Cadiz is buzzy and worth a short stay, but if you want authentic Spanish seaside towns, head further south to the golden beaches of Zahara de los Atunes and at the furthest southern tip, Tarifa, a paradise for kite- and wind-surfing.
A short trip on a drive-on/drive-off ferry from Sanlucar de Barrameda in Cadiz brings you to Donana National Park in the Huelva province, which borders Portugal.
This was the highlight of the trip. Transported by jeep around the world heritage site which covers 1,000,000 hectares of protected land, you can take in wandering fallow and red deer, wild boar, flamingos and Spanish imperial eagles circling for prey (the nocturnal Iberian Lynx also lives here, but seeing one of them might be a bit trickier).
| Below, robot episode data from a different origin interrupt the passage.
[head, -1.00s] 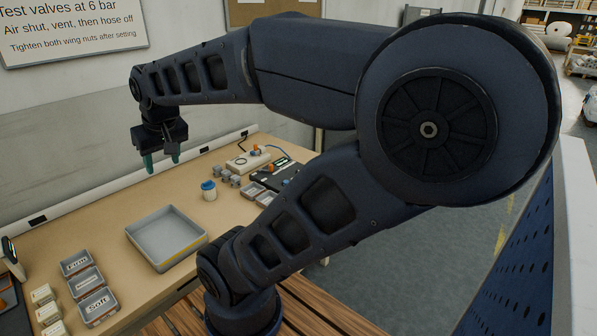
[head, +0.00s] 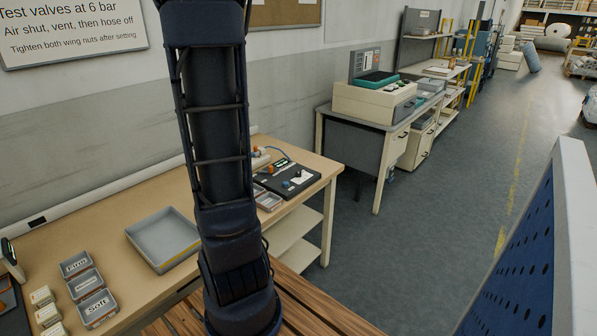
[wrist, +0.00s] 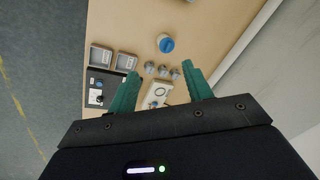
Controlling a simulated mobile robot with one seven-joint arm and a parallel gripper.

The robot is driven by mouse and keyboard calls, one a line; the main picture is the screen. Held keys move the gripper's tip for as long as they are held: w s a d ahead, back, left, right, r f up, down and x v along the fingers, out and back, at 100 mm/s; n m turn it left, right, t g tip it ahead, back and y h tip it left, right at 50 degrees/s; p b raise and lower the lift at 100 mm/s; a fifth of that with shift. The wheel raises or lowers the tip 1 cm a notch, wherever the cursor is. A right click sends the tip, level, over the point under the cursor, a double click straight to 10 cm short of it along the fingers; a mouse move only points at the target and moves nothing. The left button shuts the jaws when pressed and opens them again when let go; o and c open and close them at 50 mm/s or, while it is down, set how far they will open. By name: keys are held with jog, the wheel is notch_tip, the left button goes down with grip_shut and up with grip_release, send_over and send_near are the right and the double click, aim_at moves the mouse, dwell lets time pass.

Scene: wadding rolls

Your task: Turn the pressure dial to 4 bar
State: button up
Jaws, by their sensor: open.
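A black panel (head: 291,180) with a small blue knob (head: 286,184) and a white patch lies at the far right end of the bench. In the wrist view the panel (wrist: 107,86) is left of my gripper (wrist: 160,70), partly behind the left finger. I cannot tell which part is the pressure dial, and no scale is readable. My gripper is open and empty, its green fingers apart above the bench. In the head view my arm hides it.
A blue-lidded cup (wrist: 166,44) and several small grey parts (wrist: 162,71) stand ahead of the fingers. Grey bins (wrist: 101,56) sit beside the panel. A large grey tray (head: 163,240) and labelled boxes (head: 76,264) occupy the bench's left. A wall (wrist: 285,70) borders the bench.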

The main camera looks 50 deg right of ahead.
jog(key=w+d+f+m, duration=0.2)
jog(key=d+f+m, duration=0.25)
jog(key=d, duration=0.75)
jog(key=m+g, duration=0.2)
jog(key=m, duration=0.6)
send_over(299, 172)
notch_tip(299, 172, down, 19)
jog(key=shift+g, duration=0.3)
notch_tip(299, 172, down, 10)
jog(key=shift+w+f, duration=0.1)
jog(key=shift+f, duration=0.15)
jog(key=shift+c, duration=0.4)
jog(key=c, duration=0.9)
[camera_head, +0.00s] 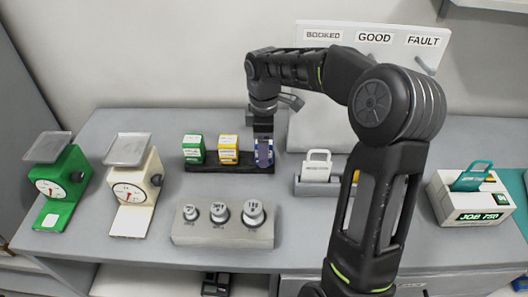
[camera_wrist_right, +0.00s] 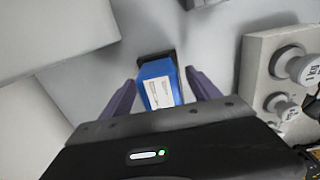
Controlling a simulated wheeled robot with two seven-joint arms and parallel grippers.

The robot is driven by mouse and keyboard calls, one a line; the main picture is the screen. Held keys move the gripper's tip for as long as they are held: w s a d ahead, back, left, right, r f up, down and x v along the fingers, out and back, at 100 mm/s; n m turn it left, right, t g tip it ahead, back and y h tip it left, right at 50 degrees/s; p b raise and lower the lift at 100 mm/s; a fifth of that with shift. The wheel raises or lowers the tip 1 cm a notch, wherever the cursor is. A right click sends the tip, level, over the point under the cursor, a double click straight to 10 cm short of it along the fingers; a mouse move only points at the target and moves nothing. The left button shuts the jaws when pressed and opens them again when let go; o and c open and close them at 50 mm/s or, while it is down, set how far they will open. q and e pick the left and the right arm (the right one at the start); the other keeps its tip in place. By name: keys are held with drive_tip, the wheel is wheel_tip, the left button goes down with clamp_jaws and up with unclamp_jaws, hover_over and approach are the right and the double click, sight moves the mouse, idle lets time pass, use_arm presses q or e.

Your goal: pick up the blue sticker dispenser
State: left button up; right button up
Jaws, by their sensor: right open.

The landscape is the product of the four ecological systems that meet in Donana, so you have a mosaic of lagoons, beaches, forest, dunes and salt marshes all within a few miles of each other.
It's an extraordinary place, and full of surprises for those with sharp eyes, like the ominous site of the odd vulture perched in a tree.
For me, the Mazagon area was a revelation, with temperatures more spring-like than wintry, stunning long, sandy beaches and plenty to see, including San Jorge's Church in Palos de la Frontera and the waterfront museum Muelle de las Carabelas with replicas of Columbus's Nina, Pinta and Santa Maria.
Our last night was spent at the scenic Parador Magazon Hotel, which stands in front of the Atlantic Ocean.
It is here, in the middle of winter, that I savoured my last swim in the sea for what I imagined will be some time, but there is the option of a heated open-air pool all year round if the water's too chilly for your liking.
Watching the winter sun set from the fortress of Antequera, or swimming on the deserted beach of Mazagon, it's easy to forget that you are so close to the famous Costa del Sol and hugely developed Spanish hotspots like Marbella.
This doesn't just feel like another part of Andalusia, it feels like another world.